En 1866, la France compte 90000 Juifs (soit environ le double de ce qu’ils représentaient au début du siècle) dont 36 000 en Alsace. Mais en 1871, avec le traité de Francfort, la France perd l’Alsace et une partie de la Lorraine, et c’est une catastrophe pour le judaïsme français : en 1872 il n’y a plus que 49 000 juifs en France. Cependant, beaucoup de juifs d’Alsace-Lorraine attachés aux libertés acquises après la Révolution et aux droits accordés de ce côté du Rhin quittent l’Alsace et la Lorraine allemandes et émigrent vers la France. Malgré l’antisémitisme qui se développe en France, celle-ci reste très attractive pour les juifs d’Europe centrale et orientale toujours victimes de persécutions et de discriminations dans leurs pays. Depuis les années 1880, une vague d’immigrants juifs fuyant les pogroms d’Europe de l’Est arrive ainsi en France. Les nationalités et les statuts des migrants juifs étaient très différents. Entre les deux guerres, par rapport au pourcentage total du nombre d’immigrés juifs, nous remarquons que 34% de juifs étaient de nationalité polonaise, 19 % de nationalité allemande et 10% venus de l’Orient. Ensuite, des chiffres plus minoritaires comme ceux venus de Roumanie qui représentent 5% ou encore ceux de nationalité hongroise avec 3%. Les juifs venant de plein de pays différents la population juive est donc très variée et c’est pour cela que Jean Estèbe parlera de « mosaïque ». La population juive immigrée s’élevait ainsi à plus de 205 000 personnes, soit le double du nombre de juifs français de l’époque, qui était de 100 000. Cet effectif fut le résultat de quatre vagues d’immigration massives : la première a eu lieu au début du XXème siècle avec 30 000 juifs. Les trois autres vagues d’immigration ont eu lieu entre les deux guerres : une en 1919-1920, une autre en 1933, et enfin la dernière en 1938-1939. Durant ces trois vagues, la France accueillit plus de 175 000 juifs. Mais un grand nombre d’immigrés considéraient la France comme un pays provisoire dans l’attente de gagner les États-Unis pour la plupart. Dans notre région, plus précisément à Toulouse, c’est à la fin du XIXème siècle que les juifs venus de Turquie, de Russie ou encore de Roumanie d’y installent. On estime environ 1000 à 1500 juifs dans la ville toulousaine ce qui représente une infime partie. En 1930, une vague d’étudiants polonais arrivent dans Toulouse.

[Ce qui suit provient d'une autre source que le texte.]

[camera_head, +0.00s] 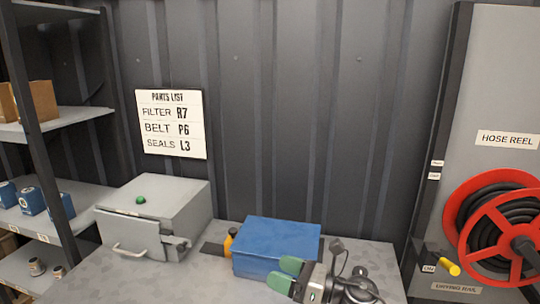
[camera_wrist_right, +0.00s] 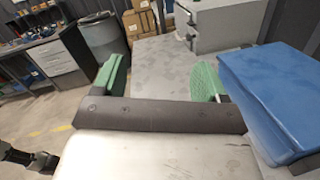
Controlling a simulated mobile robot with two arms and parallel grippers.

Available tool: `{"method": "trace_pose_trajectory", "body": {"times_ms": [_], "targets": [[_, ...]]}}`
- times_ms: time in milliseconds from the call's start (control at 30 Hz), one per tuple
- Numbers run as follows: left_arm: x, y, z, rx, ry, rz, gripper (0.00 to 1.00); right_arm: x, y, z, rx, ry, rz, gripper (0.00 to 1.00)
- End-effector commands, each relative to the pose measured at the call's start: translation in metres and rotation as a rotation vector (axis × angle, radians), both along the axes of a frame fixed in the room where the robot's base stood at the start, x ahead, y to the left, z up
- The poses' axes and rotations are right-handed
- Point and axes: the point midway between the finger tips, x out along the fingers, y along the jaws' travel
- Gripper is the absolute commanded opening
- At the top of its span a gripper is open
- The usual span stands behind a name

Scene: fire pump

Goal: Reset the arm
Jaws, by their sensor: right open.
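My right gripper (camera_head: 284,275) has green fingertips and is at the bottom of the head view, in front of the blue box (camera_head: 277,243) on the grey table (camera_head: 225,285). In the right wrist view the right gripper (camera_wrist_right: 160,80) has its two green fingers wide apart, with nothing between them. The blue box (camera_wrist_right: 275,95) is to the right of the fingers there. Whether the gripper touches the box I cannot tell. My left gripper is in neither view.
A grey metal box (camera_head: 155,205) with a green button and a front handle stands at the table's left. Shelves (camera_head: 60,125) stand left, a red hose reel (camera_head: 495,230) right. A parts list (camera_head: 171,124) hangs behind.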

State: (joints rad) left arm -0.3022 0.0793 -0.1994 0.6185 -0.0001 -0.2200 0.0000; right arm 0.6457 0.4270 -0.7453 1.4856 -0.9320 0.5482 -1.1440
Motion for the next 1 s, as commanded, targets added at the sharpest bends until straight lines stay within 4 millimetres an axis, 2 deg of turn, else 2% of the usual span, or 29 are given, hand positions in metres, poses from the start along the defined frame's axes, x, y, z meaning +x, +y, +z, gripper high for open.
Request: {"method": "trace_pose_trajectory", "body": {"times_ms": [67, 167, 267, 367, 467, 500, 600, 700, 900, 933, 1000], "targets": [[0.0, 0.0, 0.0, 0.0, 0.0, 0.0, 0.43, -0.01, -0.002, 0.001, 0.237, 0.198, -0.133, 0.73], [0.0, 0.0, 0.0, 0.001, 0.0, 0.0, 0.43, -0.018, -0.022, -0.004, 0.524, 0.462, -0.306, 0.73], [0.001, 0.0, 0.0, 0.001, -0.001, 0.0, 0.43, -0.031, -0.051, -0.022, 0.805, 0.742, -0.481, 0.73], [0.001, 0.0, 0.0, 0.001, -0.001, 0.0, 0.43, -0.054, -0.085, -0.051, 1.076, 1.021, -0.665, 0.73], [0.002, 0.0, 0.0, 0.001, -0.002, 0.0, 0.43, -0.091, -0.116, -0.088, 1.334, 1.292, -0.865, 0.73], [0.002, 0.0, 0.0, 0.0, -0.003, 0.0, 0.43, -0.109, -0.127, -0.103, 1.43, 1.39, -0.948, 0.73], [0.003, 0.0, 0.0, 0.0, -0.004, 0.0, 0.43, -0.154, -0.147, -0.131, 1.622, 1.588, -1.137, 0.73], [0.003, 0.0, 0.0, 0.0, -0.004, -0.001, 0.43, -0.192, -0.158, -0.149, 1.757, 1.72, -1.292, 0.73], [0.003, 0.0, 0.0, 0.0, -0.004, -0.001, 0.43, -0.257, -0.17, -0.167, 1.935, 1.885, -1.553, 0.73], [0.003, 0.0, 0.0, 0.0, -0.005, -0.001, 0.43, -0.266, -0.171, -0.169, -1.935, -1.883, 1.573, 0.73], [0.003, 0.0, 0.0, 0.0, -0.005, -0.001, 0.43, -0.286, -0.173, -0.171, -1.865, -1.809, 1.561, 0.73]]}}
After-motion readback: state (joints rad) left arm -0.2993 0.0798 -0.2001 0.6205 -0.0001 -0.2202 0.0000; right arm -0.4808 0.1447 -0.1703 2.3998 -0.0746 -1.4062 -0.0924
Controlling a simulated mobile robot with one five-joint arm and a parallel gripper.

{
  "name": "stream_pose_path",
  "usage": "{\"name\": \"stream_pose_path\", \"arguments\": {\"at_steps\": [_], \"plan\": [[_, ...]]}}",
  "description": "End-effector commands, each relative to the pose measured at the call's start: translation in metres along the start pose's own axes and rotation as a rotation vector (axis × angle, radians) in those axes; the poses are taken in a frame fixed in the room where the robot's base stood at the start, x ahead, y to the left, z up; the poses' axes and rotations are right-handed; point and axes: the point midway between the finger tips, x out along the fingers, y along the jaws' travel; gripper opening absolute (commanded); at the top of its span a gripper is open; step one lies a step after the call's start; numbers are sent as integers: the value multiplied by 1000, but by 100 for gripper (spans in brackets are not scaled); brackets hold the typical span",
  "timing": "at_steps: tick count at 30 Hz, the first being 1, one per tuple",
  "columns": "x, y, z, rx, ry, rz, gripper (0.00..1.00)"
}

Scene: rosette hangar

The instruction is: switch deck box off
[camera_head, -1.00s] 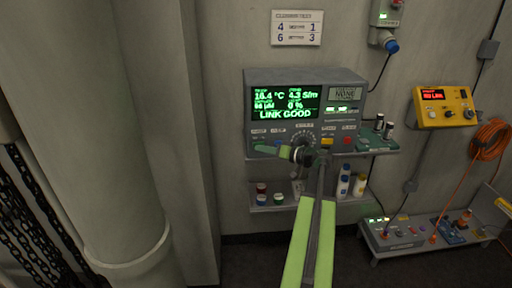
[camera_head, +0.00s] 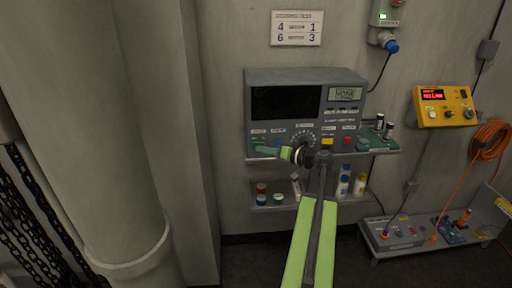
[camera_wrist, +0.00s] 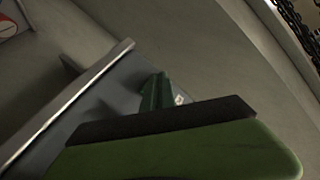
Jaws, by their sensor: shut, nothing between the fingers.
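The grey deck box (camera_head: 355,112), a console with a wide screen (camera_head: 286,102), stands on a wall shelf. Its wide screen is dark. A small grey display at its upper right still shows text. A dial, a yellow button and a red button show along its lower front. My gripper (camera_head: 262,150) is shut and empty, its green fingers pointing left at the console's lower left front. I cannot tell whether they touch it, and they cover part of the controls there. In the wrist view a large green finger with a dark pad (camera_wrist: 165,120) fills the bottom.
A yellow box (camera_head: 446,105) with a red lit display hangs at right. Bottles (camera_head: 270,199) stand on a lower shelf under the console. A low bench at bottom right carries a grey unit (camera_head: 396,234). An orange cable (camera_head: 490,139) hangs at right; a thick column (camera_head: 95,130) rises at left.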

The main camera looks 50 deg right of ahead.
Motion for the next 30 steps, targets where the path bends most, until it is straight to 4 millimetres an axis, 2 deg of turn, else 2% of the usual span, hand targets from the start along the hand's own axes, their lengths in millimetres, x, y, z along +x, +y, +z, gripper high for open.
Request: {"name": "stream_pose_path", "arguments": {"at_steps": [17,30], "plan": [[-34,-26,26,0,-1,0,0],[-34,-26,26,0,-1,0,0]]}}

- Les causes de leur migration

Les juifs qui arrivent de Russie à la fin du XIXème siècle fuient les pogroms organisés après l’assassinat du tsar Alexandre II en 1881. Après la première guerre mondiale, la poussée des mouvements extrémistes en Europe centrale et les persécutions raciales sont à l’origine des exodes des juifs polonais, roumains et hongrois. En Allemagne et en Autriche, la législation antisémite, et les persécutions instaurées après la prise de pouvoir par Hitler, ont pour conséquence une émigration massive des juifs. Si la plupart des juifs quittaient leur pays d’origine en raison de persécutions et de l’antisémitisme très présent, certains partaient pour des raisons religieuses ou économiques. Soit la religion dominante de leur pays natal n’était celle qu’ils pratiquaient, soit leur revenu ne suffisait plus à subvenir à leur besoin ; ce qui les amenait à migrer pour chercher par exemple un travail. Les juifs immigrés choisissaient la France en raison de son image de terre de leur liberté.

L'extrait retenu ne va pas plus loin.